-- Directions for this task --
Scan the entries below. List each line with "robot".
____ Data rows
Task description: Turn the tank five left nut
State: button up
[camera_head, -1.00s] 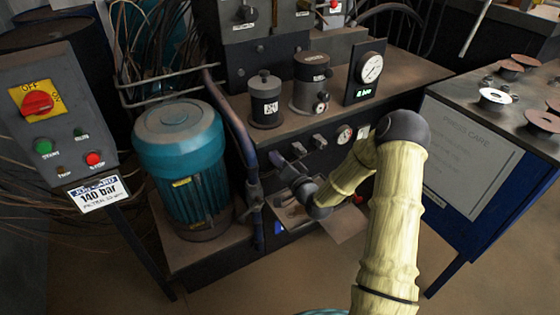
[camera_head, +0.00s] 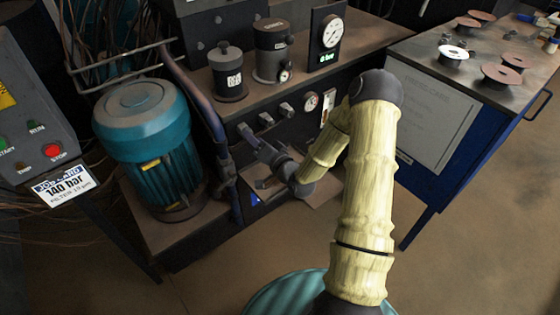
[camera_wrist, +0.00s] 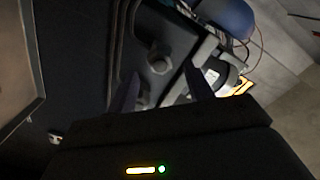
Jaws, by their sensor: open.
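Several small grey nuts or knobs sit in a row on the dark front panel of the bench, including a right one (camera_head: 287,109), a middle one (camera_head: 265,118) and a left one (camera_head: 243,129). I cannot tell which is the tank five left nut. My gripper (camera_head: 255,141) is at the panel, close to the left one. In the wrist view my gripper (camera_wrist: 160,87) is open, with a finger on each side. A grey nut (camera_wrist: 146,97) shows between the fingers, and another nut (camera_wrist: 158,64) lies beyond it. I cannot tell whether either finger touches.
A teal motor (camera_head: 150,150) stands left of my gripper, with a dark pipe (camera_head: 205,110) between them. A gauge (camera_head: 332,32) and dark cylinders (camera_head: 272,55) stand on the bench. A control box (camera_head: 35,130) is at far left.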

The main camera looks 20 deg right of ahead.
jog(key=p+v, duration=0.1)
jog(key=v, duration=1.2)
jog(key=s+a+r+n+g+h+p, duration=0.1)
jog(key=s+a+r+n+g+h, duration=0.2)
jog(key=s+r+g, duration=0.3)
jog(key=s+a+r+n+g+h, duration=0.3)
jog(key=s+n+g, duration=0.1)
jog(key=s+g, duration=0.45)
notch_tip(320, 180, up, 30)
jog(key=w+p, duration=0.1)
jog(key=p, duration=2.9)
________
____ Data rows
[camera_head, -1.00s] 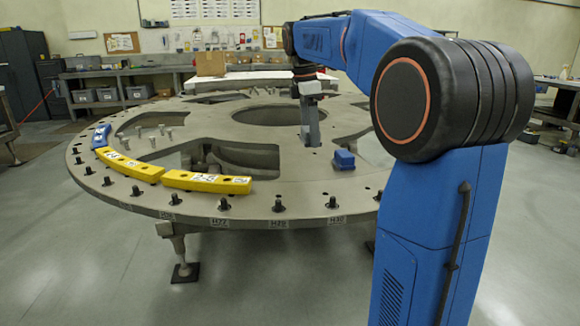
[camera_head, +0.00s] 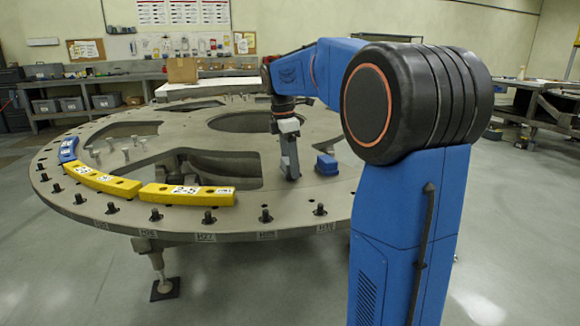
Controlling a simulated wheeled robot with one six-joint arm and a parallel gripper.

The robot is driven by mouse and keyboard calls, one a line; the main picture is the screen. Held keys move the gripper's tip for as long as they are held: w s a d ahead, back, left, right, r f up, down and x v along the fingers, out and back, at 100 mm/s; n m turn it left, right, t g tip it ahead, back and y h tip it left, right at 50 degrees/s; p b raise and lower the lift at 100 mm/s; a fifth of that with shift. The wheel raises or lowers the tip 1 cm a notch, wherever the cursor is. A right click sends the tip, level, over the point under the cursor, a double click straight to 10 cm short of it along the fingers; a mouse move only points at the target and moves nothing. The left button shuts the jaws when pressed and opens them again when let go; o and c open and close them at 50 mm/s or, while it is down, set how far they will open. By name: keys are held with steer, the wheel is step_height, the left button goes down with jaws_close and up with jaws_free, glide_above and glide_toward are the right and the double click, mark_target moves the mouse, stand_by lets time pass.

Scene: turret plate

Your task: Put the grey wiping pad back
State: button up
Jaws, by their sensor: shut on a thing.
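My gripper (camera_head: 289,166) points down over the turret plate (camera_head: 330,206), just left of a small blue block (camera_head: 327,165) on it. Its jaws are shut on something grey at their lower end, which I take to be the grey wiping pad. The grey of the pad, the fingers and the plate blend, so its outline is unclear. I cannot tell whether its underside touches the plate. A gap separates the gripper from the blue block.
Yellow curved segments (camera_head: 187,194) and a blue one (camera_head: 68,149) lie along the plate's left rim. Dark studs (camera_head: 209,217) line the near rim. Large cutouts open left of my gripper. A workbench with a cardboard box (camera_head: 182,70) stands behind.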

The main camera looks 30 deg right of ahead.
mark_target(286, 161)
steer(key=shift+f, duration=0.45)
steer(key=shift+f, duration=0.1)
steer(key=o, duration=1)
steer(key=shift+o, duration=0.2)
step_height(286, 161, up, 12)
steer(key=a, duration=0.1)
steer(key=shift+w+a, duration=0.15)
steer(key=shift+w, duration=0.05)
________
-- Solved exercise --
Controlling a simulated wheeled robot with one six-joint arm and a parallel gripper.
The robot is driven by mouse and keyboard calls, one a line; the main picture is the screen. Held keys move the gripper's tip for as long as they are held: w s a d ahead, back, left, right, r f up, down and x v along the fingers, out and back, at 100 mm/s; n m turn it left, right, t g tip it ahead, back and y h tip it left, right at 50 degrees/s; p b raise and lower the lift at 100 mm/s; a fifth of that with shift. The wheel raises or lowers the tip 1 cm a notch, wherever the cursor is. A right click sends the tip, level, over the point under the cursor, a double click straight to 10 cm short of it along the fingers; a mouse move only points at the target and moves nothing. The left button shuts the jaws when pressed and opens them again when let go; o and c open and close them at 50 mm/s or, while it is down, set how far they will open. By name: keys are held with steer, the wheel is step_height, the left button goes down with jaws_close and up with jaws_free, glide_above and glide_toward are the right and the double click, mark_target moves the mouse, stand_by lets time pass.

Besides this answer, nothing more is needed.